The problem seems to be that clan_members_v contains a call to an
expensive function:

create or replace view clan_members_v as
select cm.clan_id, cm.user_id, cp.party_id, cm.date_accepted,
  p.name as party_name, p_tp_total(p.id)::int as tp_total
from clan_members cm, clan_participants cp, parties p
where cm.user_id = p.user_id
and p.id = cp.party_id
;

p_tp_total takes around 50ms per row.

If I create clan_members_v without the function call, the original
query's speed goes to the 150ms range on 8.2 as well.

Re: Premature view materialization in 8.2?

From
Tom Lane
Date:
"Jonathan Ellis" <jonathan@utahpython.org> writes:
> It was in my original post unless it got clipped:

Sorry, I had forgotten.

> The problem seems to be that clan_members_v contains a call to an
> expensive function:

I'll bet that the function is marked VOLATILE.  8.2 is more conservative
about optimizing away volatile functions than previous releases.  If
it has no side effects, mark it STABLE (or can it even be IMMUTABLE?).

In some quick testing, I verified that 8.2 does evaluate the function at
the join level corresponding to the view's join (and I think this is
preventing it from considering other join orders, too).  If you change
the function's marking to be nonvolatile then the function disappears
from the plan entirely, and also it seems to prefer joining "clans" sooner.

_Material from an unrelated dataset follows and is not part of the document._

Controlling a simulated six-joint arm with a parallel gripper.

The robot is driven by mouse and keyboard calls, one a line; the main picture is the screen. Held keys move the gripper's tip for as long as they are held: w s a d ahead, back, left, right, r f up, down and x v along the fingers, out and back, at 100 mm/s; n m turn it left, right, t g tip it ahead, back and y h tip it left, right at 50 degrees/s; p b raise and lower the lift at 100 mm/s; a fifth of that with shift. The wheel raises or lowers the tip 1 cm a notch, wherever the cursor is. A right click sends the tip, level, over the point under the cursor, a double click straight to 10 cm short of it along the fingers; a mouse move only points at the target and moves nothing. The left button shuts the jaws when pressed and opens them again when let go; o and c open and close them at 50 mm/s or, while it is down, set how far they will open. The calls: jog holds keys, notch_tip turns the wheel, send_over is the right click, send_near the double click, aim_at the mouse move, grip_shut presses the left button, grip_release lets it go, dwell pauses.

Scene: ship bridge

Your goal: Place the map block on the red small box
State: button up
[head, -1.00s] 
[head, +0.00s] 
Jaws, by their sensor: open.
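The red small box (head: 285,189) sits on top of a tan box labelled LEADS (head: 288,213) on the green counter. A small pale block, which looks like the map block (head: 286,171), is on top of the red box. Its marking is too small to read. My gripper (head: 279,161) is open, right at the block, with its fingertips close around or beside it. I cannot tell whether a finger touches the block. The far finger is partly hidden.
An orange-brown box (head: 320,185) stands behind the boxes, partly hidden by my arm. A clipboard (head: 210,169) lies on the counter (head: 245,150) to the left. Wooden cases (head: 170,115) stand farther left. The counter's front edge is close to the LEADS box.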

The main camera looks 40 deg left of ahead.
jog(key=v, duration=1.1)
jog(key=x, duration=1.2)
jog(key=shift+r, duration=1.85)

            regards, tom lane

Re: Premature view materialization in 8.2?

From
"Jonathan Ellis"
Date:
On 4/6/07, Tom Lane <tgl@sss.pgh.pa.us> wrote:
> > The problem seems to be that clan_members_v contains a call to an
> > expensive function:
>
> I'll bet that the function is marked VOLATILE.  8.2 is more conservative
> about optimizing away volatile functions than previous releases.  If
> it has no side effects, mark it STABLE (or can it even be IMMUTABLE?).

That's exactly right, it should have been STABLE.

Thanks a lot for figuring that out for me!